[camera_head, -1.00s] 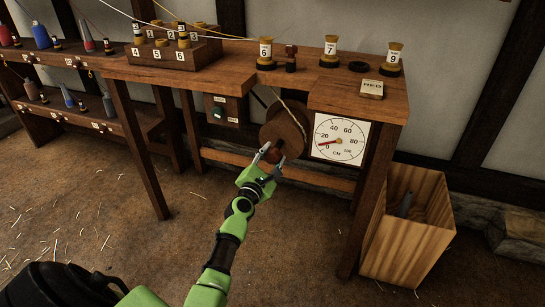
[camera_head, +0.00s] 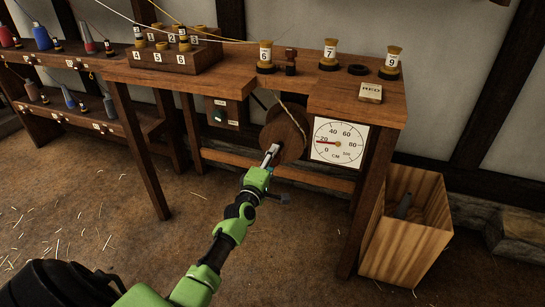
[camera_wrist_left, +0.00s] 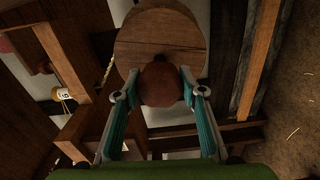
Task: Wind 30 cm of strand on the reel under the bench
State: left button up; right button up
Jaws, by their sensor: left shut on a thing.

——————————

All of the data needs repeating exactly, but the pictures do not.

[camera_head, -1.00s] 
[camera_head, +0.00s] 
[camera_wrist_left, +0.00s] 
Task: Wind 30 cm of strand on the reel under the bench
State: left button up; right button up
Jaws, by their sensor: left shut on a thing.

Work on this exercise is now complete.